I really, really, REALLY wanted the * * * * [treat unnamed to spare trigger responses]. I could taste it, feel it in my mouth. I told myself that I would only appreciate the first 2 bites, and after that it would be robotic. I told myself that it would be 689 calories on the tracker. I told myself that I would wish so strongly later that I had not eaten it. But I Really, REALLY wanted it.
We had planned to get coffee, so we got coffee. I stood by the cream station, agitating. Having an internal hissy fit. Having an internal temper tantrum. Big time pity party. Said "Okay, I am really unhappy about this, but it might be possible to walk out of her without that treat." Merely acknowledging the sliim chance. Somehow I felt my feet moving toward the door.
Somehow, by God's mercy, I escaped. I didn't like it, but I dodged that bullet.
Thursday, March 15, 2012
Last December, going for a Guiness record for basketball free throws, 54-year-old Bob Fisher made 2,371 accurate shots in one hour. This blew out the old record of 1,968. To fight fatigue, he has developed five shooting techniques for each hand.

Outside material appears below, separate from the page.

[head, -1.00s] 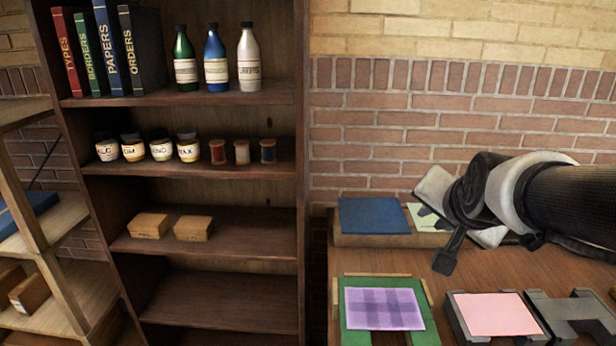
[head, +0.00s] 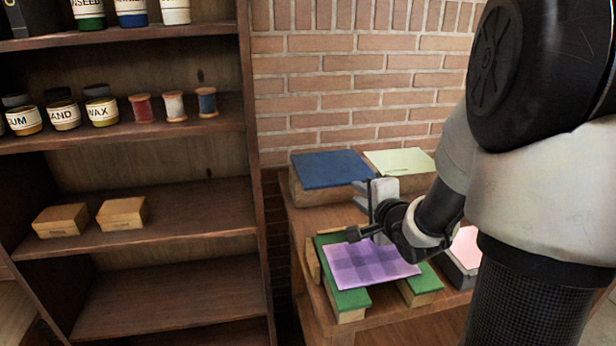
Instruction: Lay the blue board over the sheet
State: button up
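The blue board (head: 328,167) lies flat on a wooden block at the back left of the table. A purple checked sheet (head: 372,266) lies on the green-topped press bed (head: 347,298) nearer the front. My gripper (head: 362,212) is between them, close to the board's near right corner and above the back of the sheet. From this side I cannot tell whether it touches the board or how far its fingers are apart. I see nothing held in it. My arm hides part of the table on the right.
A pale green sheet (head: 400,161) lies on the block right of the blue board. A pink sheet (head: 466,247) on a grey press is partly hidden by my arm. A brick wall stands behind the table, and a dark wooden shelf (head: 185,290) stands to the left.

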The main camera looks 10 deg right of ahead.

Full story: www.nytimes.com/2012/03/15/sports/nc
Precision basketball is not my own goal, but I was fascinated by his remarks:
“I’ve gotten better,” he said as friends, relatives and curiosity seekers applauded. “I’ve gotten better, and I haven’t reached my potential yet.”
Reaching my potential. Intriguing thought. What is my potential? Am I ready to work for my own personal best?
Wednesday, March 14, 2012
My sister has low vision due to diabetes and also a prosthetic leg. Today at lunchtime she heard the garbage truck picking up in front of her house and thought, "I'll be done in just a minute and go collect those empty cans." (Sometimes they roll around in the street and get damaged, so she wanted to bring them back to the house promptly.)
No more than 5 minutes later, she was going out the back door and found that one of her neighbors had ALREADY brought the cans up to the house for her...and disappeared! She said this has happened several times recently, and she has no idea who is being so thoughtful. They perform this kindness and scoot away so quickly, she can't even catch them in the act!